**WRITTEN PROBLEM:**
Wherever the string "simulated" appears in the listing, copy that line.

**RECORDS:**
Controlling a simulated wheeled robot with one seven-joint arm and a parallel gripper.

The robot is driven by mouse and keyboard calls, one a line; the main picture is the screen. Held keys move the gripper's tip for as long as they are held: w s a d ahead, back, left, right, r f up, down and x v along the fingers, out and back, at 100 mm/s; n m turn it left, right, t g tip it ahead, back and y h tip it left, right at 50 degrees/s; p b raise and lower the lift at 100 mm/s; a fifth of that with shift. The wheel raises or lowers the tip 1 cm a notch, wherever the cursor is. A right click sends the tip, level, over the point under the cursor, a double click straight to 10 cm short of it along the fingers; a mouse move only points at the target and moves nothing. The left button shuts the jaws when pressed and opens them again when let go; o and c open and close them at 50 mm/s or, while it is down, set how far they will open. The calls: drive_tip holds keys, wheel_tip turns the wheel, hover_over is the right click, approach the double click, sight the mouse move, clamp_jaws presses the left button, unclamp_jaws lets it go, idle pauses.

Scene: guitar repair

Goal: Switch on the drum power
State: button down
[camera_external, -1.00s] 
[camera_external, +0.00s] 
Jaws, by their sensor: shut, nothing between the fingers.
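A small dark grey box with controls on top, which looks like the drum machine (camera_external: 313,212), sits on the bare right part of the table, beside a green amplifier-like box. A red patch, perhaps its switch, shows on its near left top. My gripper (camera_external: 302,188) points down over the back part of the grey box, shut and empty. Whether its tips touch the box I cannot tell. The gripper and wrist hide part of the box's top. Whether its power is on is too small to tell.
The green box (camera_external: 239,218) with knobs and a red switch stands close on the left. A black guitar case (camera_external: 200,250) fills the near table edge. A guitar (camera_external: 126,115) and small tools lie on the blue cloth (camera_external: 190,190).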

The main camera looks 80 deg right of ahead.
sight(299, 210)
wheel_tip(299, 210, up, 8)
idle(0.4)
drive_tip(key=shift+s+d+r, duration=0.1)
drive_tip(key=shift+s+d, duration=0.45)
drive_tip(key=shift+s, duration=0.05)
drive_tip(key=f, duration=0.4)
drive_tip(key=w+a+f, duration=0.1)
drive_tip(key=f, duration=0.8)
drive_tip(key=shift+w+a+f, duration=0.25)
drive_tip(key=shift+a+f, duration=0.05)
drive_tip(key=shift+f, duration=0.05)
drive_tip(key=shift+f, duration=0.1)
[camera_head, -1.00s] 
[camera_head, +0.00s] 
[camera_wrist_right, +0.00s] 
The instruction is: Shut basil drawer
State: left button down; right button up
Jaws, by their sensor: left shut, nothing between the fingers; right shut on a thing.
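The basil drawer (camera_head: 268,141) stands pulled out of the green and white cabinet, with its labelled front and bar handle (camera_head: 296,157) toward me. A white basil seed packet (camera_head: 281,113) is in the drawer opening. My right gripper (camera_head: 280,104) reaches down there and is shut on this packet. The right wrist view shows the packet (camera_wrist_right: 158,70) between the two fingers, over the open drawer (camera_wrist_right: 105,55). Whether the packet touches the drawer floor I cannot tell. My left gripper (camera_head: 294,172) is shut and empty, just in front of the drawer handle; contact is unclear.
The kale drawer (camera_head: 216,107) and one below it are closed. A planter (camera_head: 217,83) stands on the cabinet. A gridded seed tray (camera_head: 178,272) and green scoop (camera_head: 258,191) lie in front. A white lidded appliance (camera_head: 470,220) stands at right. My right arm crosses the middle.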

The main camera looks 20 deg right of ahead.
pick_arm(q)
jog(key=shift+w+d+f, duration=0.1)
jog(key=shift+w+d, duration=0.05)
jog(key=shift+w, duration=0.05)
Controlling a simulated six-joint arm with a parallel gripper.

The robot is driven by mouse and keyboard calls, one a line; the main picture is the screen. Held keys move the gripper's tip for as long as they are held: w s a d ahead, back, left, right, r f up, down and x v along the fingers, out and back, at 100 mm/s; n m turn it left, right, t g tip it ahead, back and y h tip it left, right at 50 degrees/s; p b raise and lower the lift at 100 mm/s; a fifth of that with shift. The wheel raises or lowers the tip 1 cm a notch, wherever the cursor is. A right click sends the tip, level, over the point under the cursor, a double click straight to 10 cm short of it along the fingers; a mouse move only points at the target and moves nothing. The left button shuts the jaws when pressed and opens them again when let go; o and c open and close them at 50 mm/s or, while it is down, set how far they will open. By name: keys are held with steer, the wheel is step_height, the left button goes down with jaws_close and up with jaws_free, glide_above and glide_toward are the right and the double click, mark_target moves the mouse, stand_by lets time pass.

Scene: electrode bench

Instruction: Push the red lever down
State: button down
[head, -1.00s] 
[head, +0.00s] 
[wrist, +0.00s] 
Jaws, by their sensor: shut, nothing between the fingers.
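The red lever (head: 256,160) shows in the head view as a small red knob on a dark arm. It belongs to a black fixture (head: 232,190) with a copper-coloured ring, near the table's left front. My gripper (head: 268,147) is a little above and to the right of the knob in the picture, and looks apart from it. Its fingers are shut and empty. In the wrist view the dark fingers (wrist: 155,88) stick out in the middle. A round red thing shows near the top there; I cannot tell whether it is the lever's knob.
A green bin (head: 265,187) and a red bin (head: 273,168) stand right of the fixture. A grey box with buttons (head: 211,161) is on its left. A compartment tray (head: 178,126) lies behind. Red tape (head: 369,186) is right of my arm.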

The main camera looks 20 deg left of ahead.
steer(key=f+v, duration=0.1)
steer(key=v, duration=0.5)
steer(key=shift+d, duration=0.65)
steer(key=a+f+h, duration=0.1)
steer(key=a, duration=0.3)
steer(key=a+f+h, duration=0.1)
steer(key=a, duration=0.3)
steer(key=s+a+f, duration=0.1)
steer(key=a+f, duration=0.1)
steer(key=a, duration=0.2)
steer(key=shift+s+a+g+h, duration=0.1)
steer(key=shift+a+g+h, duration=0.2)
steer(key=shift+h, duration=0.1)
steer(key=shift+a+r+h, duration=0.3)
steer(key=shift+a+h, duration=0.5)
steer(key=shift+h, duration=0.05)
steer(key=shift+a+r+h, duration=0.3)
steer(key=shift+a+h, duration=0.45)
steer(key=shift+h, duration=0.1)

**THE RESPONSE:**
Controlling a simulated wheeled robot with one seven-joint arm and a parallel gripper.
Controlling a simulated six-joint arm with a parallel gripper.

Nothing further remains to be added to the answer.